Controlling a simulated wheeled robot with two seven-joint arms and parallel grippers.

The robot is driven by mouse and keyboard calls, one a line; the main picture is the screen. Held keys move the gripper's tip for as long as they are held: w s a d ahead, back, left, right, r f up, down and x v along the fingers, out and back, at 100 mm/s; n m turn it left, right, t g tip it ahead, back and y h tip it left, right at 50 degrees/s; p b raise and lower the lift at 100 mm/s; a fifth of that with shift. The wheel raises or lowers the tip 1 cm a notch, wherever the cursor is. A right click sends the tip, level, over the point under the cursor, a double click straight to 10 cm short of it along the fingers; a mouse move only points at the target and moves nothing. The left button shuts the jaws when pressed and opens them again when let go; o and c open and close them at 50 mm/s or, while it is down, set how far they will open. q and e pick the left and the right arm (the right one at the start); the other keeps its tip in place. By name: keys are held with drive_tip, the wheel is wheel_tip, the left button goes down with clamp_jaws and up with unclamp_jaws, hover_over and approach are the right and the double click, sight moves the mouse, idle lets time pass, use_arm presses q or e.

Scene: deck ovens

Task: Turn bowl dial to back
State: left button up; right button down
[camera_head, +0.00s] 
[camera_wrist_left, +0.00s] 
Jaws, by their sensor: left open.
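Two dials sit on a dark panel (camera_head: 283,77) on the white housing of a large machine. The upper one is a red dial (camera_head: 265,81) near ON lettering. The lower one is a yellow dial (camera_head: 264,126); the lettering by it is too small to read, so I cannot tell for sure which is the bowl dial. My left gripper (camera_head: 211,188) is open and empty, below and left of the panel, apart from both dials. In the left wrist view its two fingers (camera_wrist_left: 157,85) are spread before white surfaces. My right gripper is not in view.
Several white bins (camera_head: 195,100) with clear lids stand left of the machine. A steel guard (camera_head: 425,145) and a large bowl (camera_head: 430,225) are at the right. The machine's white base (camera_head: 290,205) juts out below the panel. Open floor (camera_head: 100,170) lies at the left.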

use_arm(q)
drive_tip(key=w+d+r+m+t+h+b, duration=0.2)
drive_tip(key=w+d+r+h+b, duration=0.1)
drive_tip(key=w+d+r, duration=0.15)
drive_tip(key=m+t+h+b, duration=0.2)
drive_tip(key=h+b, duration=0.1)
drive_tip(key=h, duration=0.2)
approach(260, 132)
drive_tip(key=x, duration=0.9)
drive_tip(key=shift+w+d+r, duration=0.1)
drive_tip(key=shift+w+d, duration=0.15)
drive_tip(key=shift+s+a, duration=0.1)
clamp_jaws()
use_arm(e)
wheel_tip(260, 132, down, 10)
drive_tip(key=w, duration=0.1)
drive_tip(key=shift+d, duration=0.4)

Task instructions: Write the entire listing out again, word for word.

Full answer:
Controlling a simulated wheeled robot with two seven-joint arms and parallel grippers.

The robot is driven by mouse and keyboard calls, one a line; the main picture is the screen. Held keys move the gripper's tip for as long as they are held: w s a d ahead, back, left, right, r f up, down and x v along the fingers, out and back, at 100 mm/s; n m turn it left, right, t g tip it ahead, back and y h tip it left, right at 50 degrees/s; p b raise and lower the lift at 100 mm/s; a fifth of that with shift. The wheel raises or lowers the tip 1 cm a notch, wherever the cursor is. A right click sends the tip, level, over the point under the cursor, a double click straight to 10 cm short of it along the fingers; a mouse move only points at the target and moves nothing. The left button shuts the jaws when pressed and opens them again when let go; o and c open and close them at 50 mm/s or, while it is down, set how far they will open. q and e pick the left and the right arm (the right one at the start); the other keeps its tip in place. By name: keys are held with drive_tip, the wheel is wheel_tip, the left button goes down with clamp_jaws and up with unclamp_jaws, hover_over and approach are the right and the double click, sight moves the mouse, idle lets time pass, use_arm presses q or e.

Scene: deck ovens

Task: Turn bowl dial to back
State: left button up; right button down
[camera_head, +0.00s] 
[camera_wrist_left, +0.00s] 
Jaws, by their sensor: left open.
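Two dials sit on a dark panel (camera_head: 283,77) on the white housing of a large machine. The upper one is a red dial (camera_head: 265,81) near ON lettering. The lower one is a yellow dial (camera_head: 264,126); the lettering by it is too small to read, so I cannot tell for sure which is the bowl dial. My left gripper (camera_head: 211,188) is open and empty, below and left of the panel, apart from both dials. In the left wrist view its two fingers (camera_wrist_left: 157,85) are spread before white surfaces. My right gripper is not in view.
Several white bins (camera_head: 195,100) with clear lids stand left of the machine. A steel guard (camera_head: 425,145) and a large bowl (camera_head: 430,225) are at the right. The machine's white base (camera_head: 290,205) juts out below the panel. Open floor (camera_head: 100,170) lies at the left.

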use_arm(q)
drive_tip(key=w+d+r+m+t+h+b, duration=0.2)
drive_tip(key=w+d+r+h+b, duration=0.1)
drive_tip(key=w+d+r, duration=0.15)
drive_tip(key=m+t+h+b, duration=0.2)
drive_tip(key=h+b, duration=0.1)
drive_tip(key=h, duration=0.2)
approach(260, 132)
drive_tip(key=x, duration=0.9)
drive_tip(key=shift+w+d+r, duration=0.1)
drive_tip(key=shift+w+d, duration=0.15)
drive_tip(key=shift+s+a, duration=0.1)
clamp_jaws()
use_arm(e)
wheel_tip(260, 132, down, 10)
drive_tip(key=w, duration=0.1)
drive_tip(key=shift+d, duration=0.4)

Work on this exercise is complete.